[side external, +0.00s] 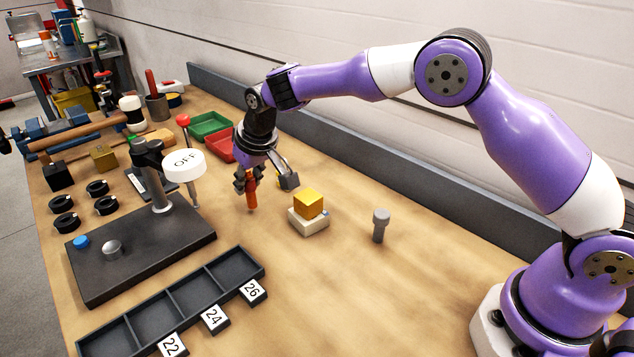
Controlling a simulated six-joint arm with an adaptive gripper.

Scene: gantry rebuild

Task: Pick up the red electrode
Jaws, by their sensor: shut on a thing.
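The red electrode (251,194) is a short orange-red rod with a darker pointed lower end. It hangs upright below my gripper (246,178), which is shut on its upper part. The electrode's tip appears at or just above the wooden table; I cannot tell whether it touches. The top of the electrode is hidden between the fingers.
A yellow block (309,203) on a white base (307,222) and a grey peg (380,226) stand to the right. The black plate with the OFF disc (184,166) is at left. A compartment tray (185,297) lies in front. Green (211,125) and red bins sit behind.

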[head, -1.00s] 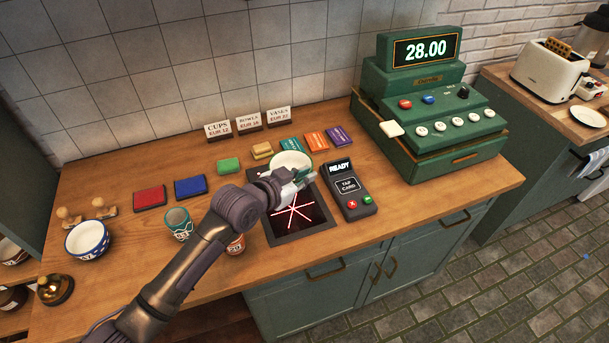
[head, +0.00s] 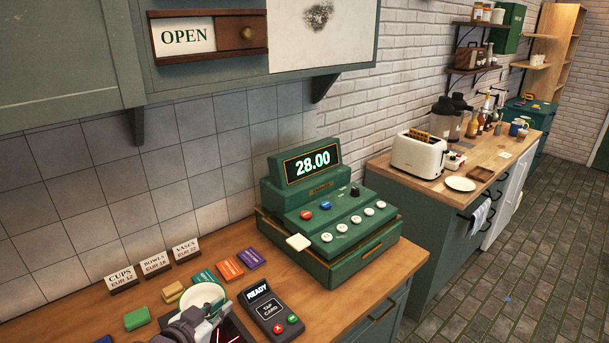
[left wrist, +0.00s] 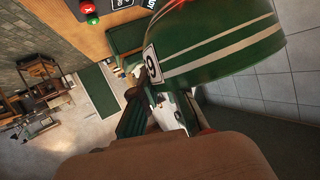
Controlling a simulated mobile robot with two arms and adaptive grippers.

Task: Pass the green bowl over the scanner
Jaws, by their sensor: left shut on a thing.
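The green bowl (head: 200,294) has a pale inside and shows low in the head view. In the left wrist view the bowl (left wrist: 220,42) is large and close, green with white stripes and a numbered tag. My left gripper (head: 210,315) is shut on the bowl's near side; its fingers also show in the left wrist view (left wrist: 178,108). The scanner (head: 233,334) is a dark pad with red lines, just below and right of the bowl in the head view, mostly cut off or covered by my arm. The gap between bowl and scanner cannot be judged. My right gripper is out of view.
A card terminal (head: 271,310) reading READY stands right of the scanner. The green cash register (head: 335,228) behind it shows 28.00. Coloured blocks, among them a green one (head: 137,318), and price signs (head: 155,264) stand behind and left of the bowl.

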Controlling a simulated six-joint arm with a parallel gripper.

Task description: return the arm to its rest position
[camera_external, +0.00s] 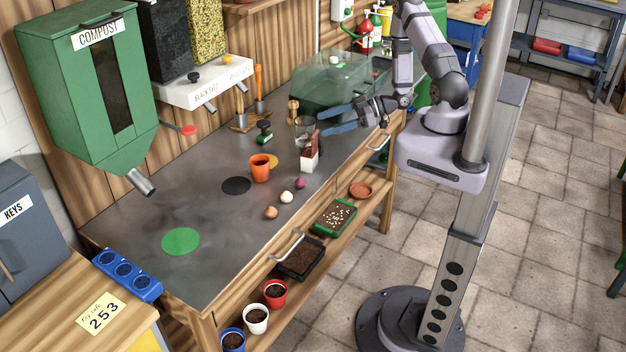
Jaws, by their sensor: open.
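My arm stands on its column at the right of the bench, with its links folded up near the top of the picture. My gripper (330,122) reaches left over the far right part of the workbench (205,215). Its two blue-grey fingers are spread apart, and I see nothing held between them. The fingers are close to a clear glass (304,128) and a small white pot with a reddish-brown item (310,158); I cannot tell if they touch.
An orange cup (260,169), several bulbs (287,197), a black disc (236,185) and a green disc (181,242) lie on the bench. A green translucent box (335,80) stands behind my gripper. A compost dispenser (88,90) hangs left.

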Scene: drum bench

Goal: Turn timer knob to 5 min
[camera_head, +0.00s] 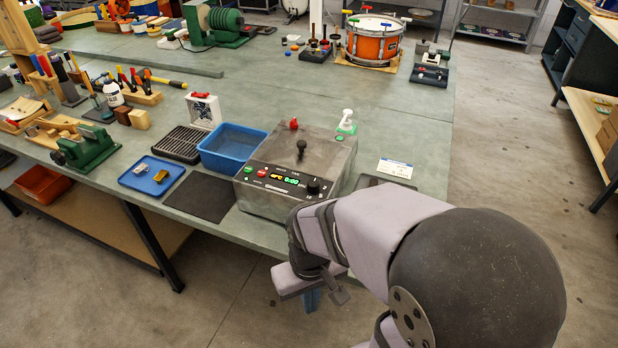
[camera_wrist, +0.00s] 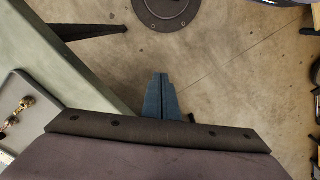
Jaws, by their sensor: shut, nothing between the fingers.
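The timer knob (camera_head: 313,186) is a small black knob on the right part of the black control panel of a grey box-shaped machine (camera_head: 305,152). The panel has a lit display (camera_head: 289,181) with green and orange characters, too small to read surely. The knob's pointer direction cannot be made out. My gripper (camera_head: 312,299) is in front of the bench, below and apart from the knob. In the wrist view my gripper (camera_wrist: 162,84) has its blue fingers together with nothing between them, over the floor. The knob is not in the wrist view.
A blue bin (camera_head: 232,148) stands left of the machine, with a dark mat (camera_head: 200,196) in front of it. A white card (camera_head: 395,168) lies to the right. The bench edge (camera_head: 232,231) is close to my gripper. The floor in front is clear.

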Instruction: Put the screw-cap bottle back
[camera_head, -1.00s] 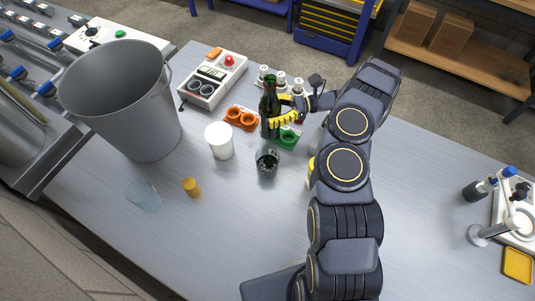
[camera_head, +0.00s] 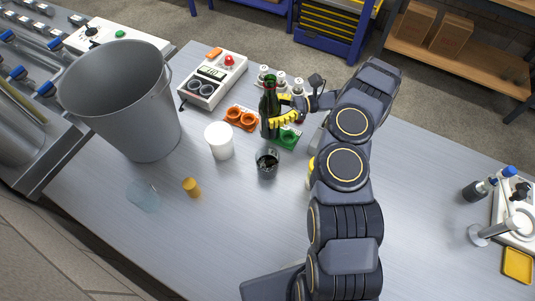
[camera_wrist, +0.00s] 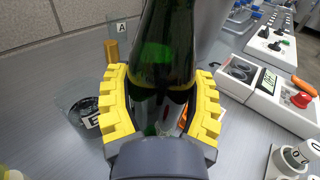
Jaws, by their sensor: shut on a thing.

+ + +

* **Work to do**
Skip all pictures and retype only the stretch from the line that holds "[left wrist, +0.00s]" through the line that holds "Task: Pass the green bowl over the scanner", exactly as written.

* **Answer for the task**
[left wrist, +0.00s] 
Controlling a simulated mobile robot with two arms and adaptive grippers.

Task: Pass the green bowl over the scanner

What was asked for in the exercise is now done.